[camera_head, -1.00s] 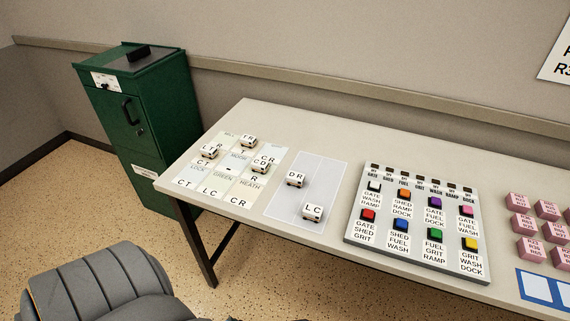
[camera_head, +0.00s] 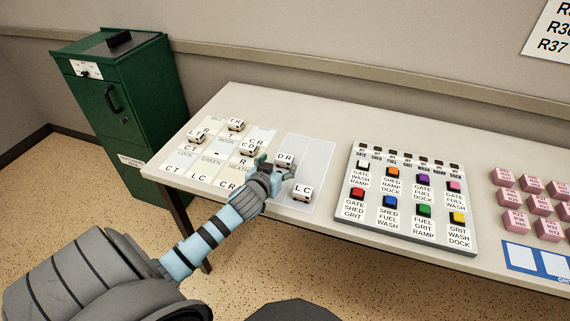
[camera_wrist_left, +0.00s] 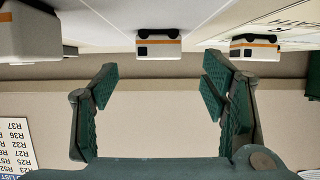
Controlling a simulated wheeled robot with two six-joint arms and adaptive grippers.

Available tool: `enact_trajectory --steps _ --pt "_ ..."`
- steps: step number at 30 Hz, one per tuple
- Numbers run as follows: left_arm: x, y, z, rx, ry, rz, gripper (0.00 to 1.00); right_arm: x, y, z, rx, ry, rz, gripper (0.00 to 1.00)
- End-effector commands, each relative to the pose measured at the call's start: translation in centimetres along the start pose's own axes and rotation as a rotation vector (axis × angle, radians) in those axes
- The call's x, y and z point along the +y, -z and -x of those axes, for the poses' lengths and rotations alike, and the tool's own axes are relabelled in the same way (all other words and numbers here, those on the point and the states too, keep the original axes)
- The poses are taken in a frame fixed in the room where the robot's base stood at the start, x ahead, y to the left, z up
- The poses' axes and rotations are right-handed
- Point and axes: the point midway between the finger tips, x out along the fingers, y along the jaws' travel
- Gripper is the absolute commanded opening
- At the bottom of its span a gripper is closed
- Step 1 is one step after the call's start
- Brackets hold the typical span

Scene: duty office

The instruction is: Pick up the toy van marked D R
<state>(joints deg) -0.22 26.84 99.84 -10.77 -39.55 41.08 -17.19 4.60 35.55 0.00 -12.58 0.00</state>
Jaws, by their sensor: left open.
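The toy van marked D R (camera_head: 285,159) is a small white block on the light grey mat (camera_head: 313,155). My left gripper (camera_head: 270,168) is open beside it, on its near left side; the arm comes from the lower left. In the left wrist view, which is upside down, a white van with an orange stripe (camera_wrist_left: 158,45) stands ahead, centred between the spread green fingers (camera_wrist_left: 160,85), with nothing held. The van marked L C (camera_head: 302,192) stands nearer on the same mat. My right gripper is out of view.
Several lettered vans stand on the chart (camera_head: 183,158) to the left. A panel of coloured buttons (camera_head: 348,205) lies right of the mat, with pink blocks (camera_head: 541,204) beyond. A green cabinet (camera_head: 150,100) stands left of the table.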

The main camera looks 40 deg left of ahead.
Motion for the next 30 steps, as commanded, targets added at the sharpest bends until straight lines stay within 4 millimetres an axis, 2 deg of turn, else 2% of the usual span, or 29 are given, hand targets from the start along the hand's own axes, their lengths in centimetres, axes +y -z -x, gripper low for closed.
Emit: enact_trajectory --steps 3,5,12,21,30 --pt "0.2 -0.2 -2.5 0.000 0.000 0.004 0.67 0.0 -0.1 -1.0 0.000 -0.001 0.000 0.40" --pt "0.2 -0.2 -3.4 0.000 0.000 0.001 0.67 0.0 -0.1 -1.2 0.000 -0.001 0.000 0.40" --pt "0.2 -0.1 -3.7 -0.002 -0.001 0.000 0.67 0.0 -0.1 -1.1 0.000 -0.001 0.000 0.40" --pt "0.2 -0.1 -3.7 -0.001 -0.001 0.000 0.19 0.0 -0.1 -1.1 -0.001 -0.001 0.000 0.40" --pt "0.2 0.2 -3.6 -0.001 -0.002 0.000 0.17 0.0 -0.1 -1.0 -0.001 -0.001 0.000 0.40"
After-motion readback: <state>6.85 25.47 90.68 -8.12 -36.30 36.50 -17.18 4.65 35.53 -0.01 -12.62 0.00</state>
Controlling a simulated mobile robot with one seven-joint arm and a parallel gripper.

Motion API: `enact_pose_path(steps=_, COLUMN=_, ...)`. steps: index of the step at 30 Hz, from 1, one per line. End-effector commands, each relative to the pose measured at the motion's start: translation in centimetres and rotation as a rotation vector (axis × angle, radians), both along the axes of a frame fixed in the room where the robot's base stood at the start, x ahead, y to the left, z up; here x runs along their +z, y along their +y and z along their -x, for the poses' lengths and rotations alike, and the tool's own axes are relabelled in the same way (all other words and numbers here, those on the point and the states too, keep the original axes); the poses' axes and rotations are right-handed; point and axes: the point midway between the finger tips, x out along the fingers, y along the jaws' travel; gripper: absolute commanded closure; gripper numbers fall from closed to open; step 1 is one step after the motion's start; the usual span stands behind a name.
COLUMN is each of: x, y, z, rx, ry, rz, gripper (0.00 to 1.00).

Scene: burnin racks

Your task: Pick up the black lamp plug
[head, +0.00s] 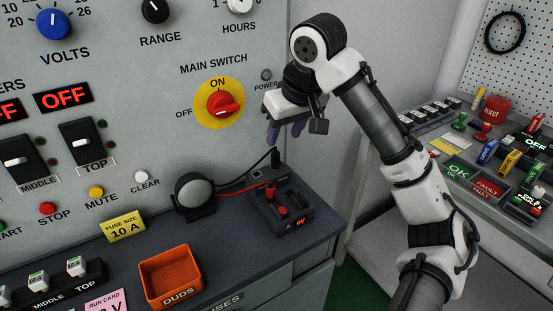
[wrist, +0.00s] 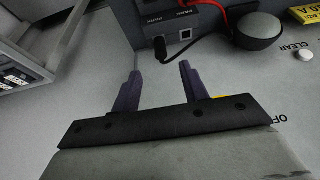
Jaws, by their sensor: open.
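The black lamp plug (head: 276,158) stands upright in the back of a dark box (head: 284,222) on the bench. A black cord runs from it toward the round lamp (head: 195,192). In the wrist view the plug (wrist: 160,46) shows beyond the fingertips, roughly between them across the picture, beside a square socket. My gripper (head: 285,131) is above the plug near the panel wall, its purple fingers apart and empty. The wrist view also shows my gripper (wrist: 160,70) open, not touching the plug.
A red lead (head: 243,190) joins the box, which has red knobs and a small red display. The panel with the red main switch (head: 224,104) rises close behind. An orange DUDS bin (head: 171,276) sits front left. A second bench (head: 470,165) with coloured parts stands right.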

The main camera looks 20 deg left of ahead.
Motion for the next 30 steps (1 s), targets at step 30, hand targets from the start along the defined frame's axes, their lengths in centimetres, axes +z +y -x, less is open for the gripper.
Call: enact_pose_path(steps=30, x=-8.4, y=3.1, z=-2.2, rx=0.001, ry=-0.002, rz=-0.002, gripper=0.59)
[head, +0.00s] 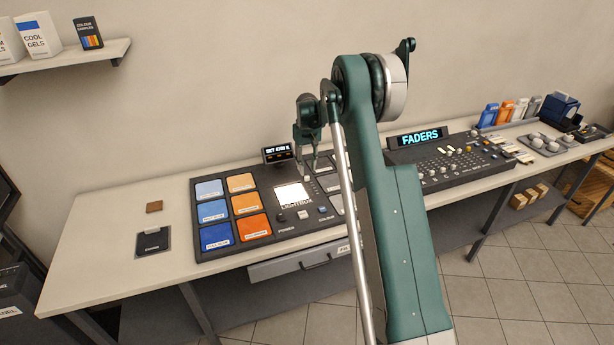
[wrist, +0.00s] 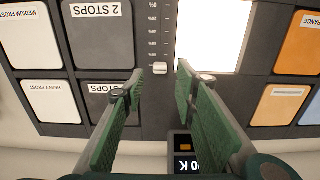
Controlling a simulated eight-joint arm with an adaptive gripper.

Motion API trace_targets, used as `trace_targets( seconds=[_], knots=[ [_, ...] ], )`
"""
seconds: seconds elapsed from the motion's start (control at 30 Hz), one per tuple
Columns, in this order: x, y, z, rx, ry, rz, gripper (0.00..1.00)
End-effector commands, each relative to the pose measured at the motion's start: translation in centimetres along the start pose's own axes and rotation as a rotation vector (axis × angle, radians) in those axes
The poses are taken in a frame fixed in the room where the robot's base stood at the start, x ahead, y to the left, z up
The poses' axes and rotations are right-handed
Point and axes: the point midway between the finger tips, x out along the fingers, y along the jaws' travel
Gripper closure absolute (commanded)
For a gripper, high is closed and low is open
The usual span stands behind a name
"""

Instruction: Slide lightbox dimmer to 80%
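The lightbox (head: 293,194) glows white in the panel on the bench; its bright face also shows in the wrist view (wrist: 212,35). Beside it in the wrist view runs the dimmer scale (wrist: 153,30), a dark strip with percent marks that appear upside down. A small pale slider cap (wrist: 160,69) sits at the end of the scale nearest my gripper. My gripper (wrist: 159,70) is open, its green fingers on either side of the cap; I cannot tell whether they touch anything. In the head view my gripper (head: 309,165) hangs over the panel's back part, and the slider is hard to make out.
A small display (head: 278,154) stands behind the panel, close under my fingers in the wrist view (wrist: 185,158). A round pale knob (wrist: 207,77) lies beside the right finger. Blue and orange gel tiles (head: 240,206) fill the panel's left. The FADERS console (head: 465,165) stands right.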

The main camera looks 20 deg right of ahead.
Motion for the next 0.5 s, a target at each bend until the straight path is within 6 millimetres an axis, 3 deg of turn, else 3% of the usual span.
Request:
******
- _EXERCISE OBJECTIVE_: Select all lines with the word "until" from the entries above.

- _RESULT BELOW_:
Motion for the next 30 steps, as commanded, targets added at the sharpest bends until straight lines stay within 4 millimetres an axis, 2 deg of turn, else 2% of the usual span, or 29 are given, hand targets from the start along the hand's own axes, their lengths in centimetres, axes +y -z -x, gripper low for closed.
Motion for the next 0.5 s, a target at each bend until the straight path is within 6 millimetres an axis, 3 deg of turn, else 3% of the usual span.

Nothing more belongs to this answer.